• PROBLEM DESCRIPTION
In the entries below, find every line holding the string "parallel" and collect it.
BEGIN RECORDED DATA
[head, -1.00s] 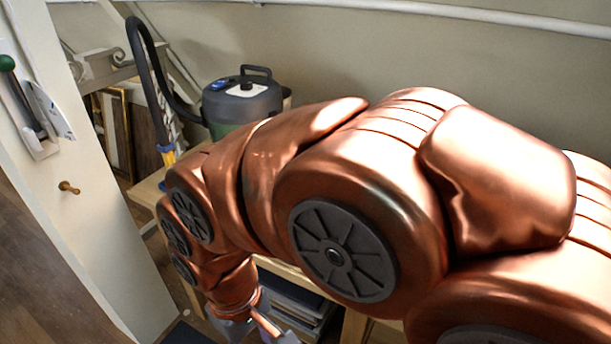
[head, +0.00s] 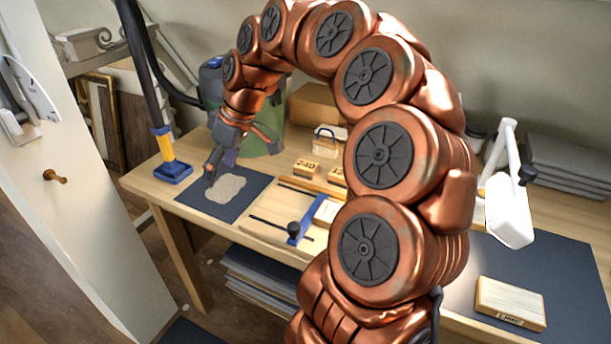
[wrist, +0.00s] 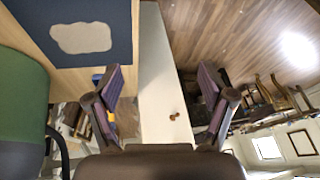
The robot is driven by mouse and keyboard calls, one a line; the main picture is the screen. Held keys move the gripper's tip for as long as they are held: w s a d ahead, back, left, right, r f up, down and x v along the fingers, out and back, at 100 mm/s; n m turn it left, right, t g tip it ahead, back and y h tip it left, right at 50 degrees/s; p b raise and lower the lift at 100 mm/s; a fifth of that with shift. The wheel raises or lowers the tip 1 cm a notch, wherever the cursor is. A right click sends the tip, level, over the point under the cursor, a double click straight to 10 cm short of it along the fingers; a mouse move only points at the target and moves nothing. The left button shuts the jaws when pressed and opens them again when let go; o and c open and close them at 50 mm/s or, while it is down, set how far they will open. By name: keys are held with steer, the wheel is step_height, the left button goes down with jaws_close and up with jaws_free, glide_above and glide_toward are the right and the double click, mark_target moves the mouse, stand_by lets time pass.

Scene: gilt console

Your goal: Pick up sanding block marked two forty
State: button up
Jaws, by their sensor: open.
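The sanding block marked 240 (head: 305,167) is a small light wooden block on the workbench, in the middle of the head view. A similar block (head: 338,175) sits just right of it, its marking partly hidden by my arm. My gripper (head: 240,162) is open and empty above the bench, left of the 240 block and over the back of the small dark mat. In the wrist view my open gripper (wrist: 160,100) has nothing between its fingers, and neither block shows there.
A pale patch lies on the small dark mat (head: 250,205). The green vacuum (head: 262,130) stands behind my gripper, its hose nozzle (head: 172,170) at left. A wooden board with a blue clamp (head: 294,232) lies in front of the blocks. A white lamp (head: 508,212) stands right.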

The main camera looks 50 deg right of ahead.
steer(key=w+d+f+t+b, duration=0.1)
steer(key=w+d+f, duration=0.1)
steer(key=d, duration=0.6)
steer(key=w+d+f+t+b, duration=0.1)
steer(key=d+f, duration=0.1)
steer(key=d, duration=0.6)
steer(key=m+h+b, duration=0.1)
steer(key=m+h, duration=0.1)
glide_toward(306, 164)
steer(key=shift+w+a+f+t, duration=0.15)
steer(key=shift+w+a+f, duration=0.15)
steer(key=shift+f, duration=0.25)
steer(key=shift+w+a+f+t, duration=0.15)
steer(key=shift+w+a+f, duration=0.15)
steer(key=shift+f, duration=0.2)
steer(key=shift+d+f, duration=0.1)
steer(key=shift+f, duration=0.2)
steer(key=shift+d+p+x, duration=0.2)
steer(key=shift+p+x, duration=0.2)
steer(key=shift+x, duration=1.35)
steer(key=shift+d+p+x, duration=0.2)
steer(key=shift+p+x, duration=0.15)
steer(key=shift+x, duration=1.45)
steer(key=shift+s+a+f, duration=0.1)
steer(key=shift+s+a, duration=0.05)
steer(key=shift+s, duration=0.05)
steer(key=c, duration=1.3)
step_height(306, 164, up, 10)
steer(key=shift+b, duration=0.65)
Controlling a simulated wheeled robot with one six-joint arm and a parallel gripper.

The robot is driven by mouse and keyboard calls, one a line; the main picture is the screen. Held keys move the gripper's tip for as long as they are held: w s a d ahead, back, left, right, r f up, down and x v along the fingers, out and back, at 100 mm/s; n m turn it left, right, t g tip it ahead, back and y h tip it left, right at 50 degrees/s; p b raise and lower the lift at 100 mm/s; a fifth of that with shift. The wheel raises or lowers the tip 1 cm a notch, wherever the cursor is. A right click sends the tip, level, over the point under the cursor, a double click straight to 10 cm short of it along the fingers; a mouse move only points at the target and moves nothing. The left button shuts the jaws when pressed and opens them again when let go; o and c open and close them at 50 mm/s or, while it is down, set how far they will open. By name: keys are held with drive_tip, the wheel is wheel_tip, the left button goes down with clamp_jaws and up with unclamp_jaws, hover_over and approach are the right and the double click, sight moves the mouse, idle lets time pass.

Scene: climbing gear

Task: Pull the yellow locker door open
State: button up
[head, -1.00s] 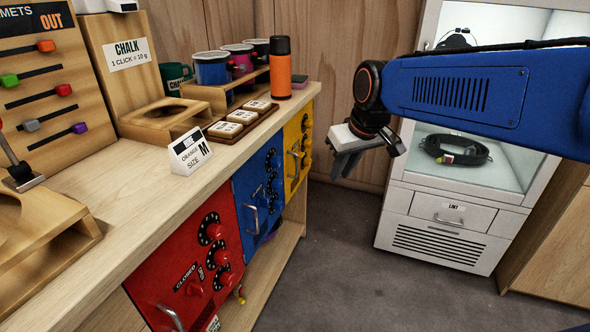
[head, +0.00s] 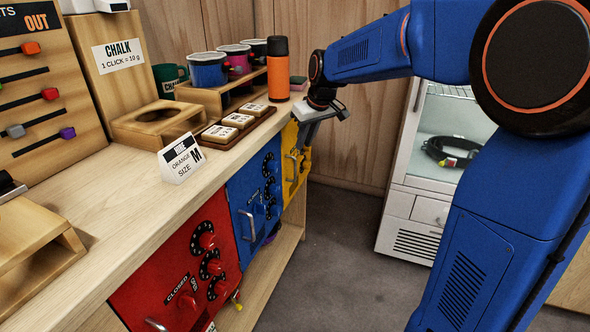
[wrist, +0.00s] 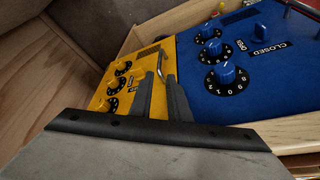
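The yellow locker door (head: 289,168) is at the far end of the row of locker doors under the counter and looks closed. It has yellow dials and a metal handle (wrist: 162,62). My gripper (head: 303,140) is in front of this door. In the wrist view my gripper (wrist: 161,80) has its two fingers apart with a narrow gap, and the handle shows at their tips, in line with the gap. I see no firm grip on it. The fingers and the wrist hide part of the door.
The blue locker door (head: 256,200) is beside the yellow one, and the red door (head: 180,270) is nearer. An orange bottle (head: 278,75) stands on the counter close to my wrist. A white cabinet (head: 400,205) stands at the back right. Grey floor between is clear.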

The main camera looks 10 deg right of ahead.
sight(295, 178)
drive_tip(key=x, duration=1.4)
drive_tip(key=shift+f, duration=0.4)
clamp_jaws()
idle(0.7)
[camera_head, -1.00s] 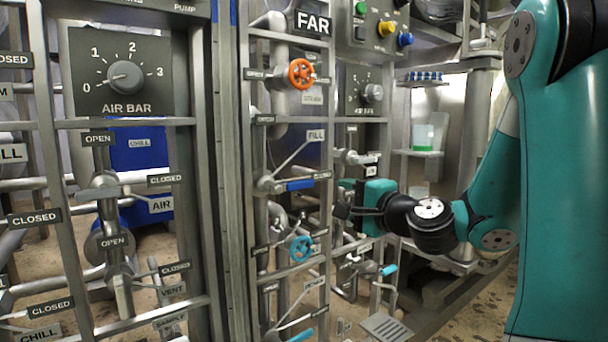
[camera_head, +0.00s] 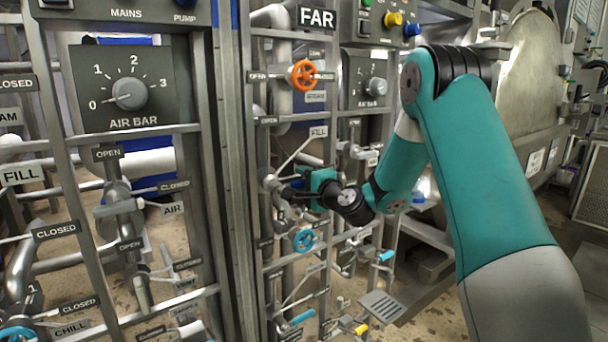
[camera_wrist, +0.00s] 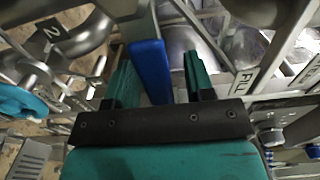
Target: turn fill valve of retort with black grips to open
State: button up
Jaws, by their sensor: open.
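The panel marked FAR (camera_head: 317,18) stands at the centre of the head view, with a FILL label (camera_head: 318,131) on it. A valve lever with a blue grip (camera_wrist: 150,68) shows in the wrist view, and a FILL label (camera_wrist: 243,82) is to its right. My gripper (camera_head: 296,189) is at this lever. In the wrist view my gripper (camera_wrist: 157,72) is open, with one teal finger on each side of the blue grip. Contact with the fingers cannot be told. My gripper largely hides the grip in the head view. I see no black grip on this lever.
An orange handwheel (camera_head: 303,75) is above and a light-blue handwheel (camera_head: 303,240) is just below my gripper. Pipes and frame bars crowd around it. A nearer panel with its own FILL label (camera_head: 21,175) stands at the left. Some floor shows at the lower right.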

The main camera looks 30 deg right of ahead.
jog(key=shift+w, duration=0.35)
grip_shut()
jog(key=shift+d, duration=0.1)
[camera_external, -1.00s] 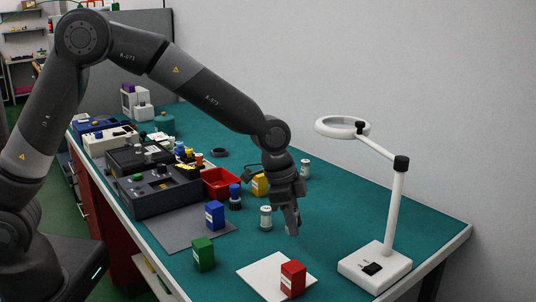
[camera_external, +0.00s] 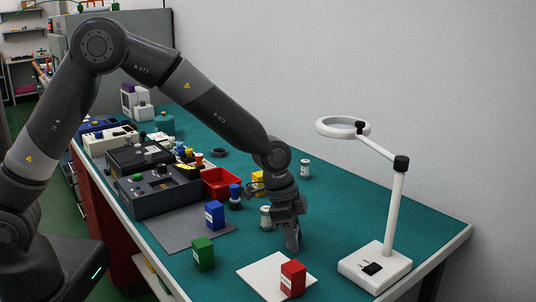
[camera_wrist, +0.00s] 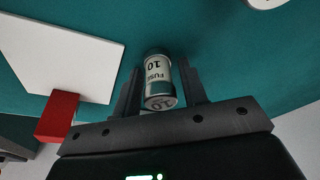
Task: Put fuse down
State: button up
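In the external view my gripper (camera_external: 292,240) points down over the green table, just behind the white square mat (camera_external: 262,278). The fuse in it cannot be made out there. The white mat also shows at upper left in the wrist view (camera_wrist: 65,50).
A red box (camera_external: 292,279) stands on the mat's right corner. A similar white cylinder (camera_external: 265,218) stands left of my gripper, and another (camera_external: 305,168) behind. Green (camera_external: 203,254) and blue (camera_external: 215,214) boxes stand left. A white magnifier lamp (camera_external: 375,268) stands right, with clear table between.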

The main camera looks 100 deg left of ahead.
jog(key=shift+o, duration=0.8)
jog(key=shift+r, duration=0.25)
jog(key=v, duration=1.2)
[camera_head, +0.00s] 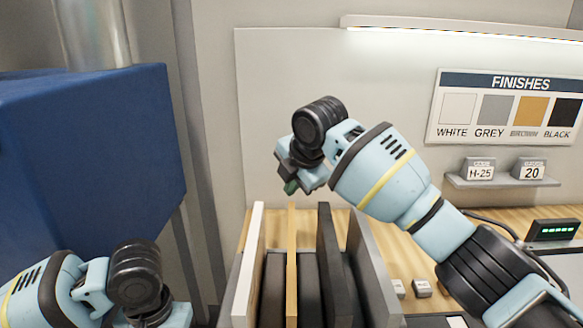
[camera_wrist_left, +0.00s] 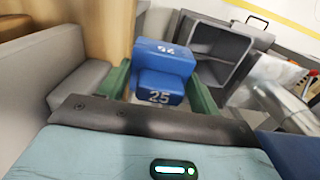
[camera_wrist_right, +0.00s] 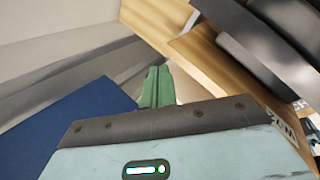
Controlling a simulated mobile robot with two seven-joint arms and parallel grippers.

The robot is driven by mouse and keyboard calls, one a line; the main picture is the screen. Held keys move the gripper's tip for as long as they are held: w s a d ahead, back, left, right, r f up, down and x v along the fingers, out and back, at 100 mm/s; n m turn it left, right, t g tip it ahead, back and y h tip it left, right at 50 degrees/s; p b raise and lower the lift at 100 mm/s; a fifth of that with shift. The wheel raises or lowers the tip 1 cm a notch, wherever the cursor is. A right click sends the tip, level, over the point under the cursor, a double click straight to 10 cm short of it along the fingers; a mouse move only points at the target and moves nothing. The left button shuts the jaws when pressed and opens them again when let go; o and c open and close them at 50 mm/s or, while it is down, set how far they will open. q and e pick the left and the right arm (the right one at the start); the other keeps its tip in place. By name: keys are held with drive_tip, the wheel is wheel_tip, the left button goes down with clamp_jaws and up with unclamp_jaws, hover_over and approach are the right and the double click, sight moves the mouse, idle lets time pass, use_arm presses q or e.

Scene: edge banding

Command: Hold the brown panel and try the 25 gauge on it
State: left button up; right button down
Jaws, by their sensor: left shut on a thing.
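The brown panel (camera_head: 292,250) stands on edge in the rack, between the white panel and the black panel. My right gripper (camera_head: 290,186) is above the panels, near the brown panel's top edge. In the right wrist view its green fingers (camera_wrist_right: 157,86) are together, with nothing visible between them. The 25 gauge (camera_wrist_left: 162,72) is a blue stepped block marked 25, seen in the left wrist view between my left gripper's green fingers (camera_wrist_left: 160,84), which are shut on it. In the head view my left arm is at the lower left, its fingers out of frame.
A white panel (camera_head: 249,265), a black panel (camera_head: 329,250) and a grey panel (camera_head: 372,265) stand beside the brown one. A large blue box (camera_head: 90,160) fills the left. A small shelf (camera_head: 502,182) holds H-25 and 20 signs. A grey open bin (camera_wrist_left: 222,55) shows in the left wrist view.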

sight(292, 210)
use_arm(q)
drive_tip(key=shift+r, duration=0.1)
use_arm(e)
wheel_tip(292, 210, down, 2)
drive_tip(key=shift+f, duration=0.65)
END RECORDED DATA
• SOLUTION TO THIS TASK
Controlling a simulated wheeled robot with one six-joint arm and a parallel gripper.
Controlling a simulated mobile robot with two seven-joint arms and parallel grippers.

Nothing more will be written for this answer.